(Prompt)
Leave out the pictures, and write out exactly the lines from the beginning of the material to the line holding "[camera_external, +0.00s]", that line included, and nothing else.

(Given information)
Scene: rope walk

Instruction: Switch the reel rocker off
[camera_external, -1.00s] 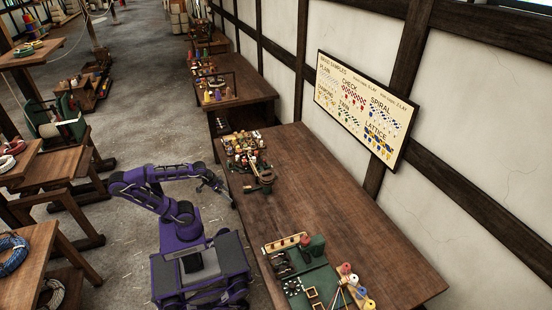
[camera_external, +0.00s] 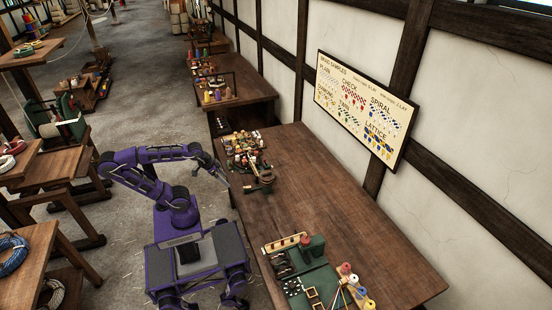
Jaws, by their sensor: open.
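My gripper (camera_external: 220,179) is open and empty. It hangs beside the left edge of the long wooden workbench (camera_external: 330,195), near a crowded group of small coloured spools and pegs (camera_external: 244,150). A small brown wooden device with a ring-like part (camera_external: 261,180) stands on the bench just right of the gripper, apart from it. A green board with fittings (camera_external: 312,285) lies at the bench's near end. I cannot make out a reel rocker switch or its position; it is too small to tell.
A second bench (camera_external: 250,88) with bobbins stands farther back along the wall. A pattern chart (camera_external: 362,105) hangs on the wall. Wooden stands, one with a green reel frame (camera_external: 58,122), line the left side. The middle of the bench and the floor aisle are clear.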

(Expected answer)
Scene: rope walk

Instruction: Switch the reel rocker off
[camera_external, -1.00s] 
[camera_external, +0.00s] 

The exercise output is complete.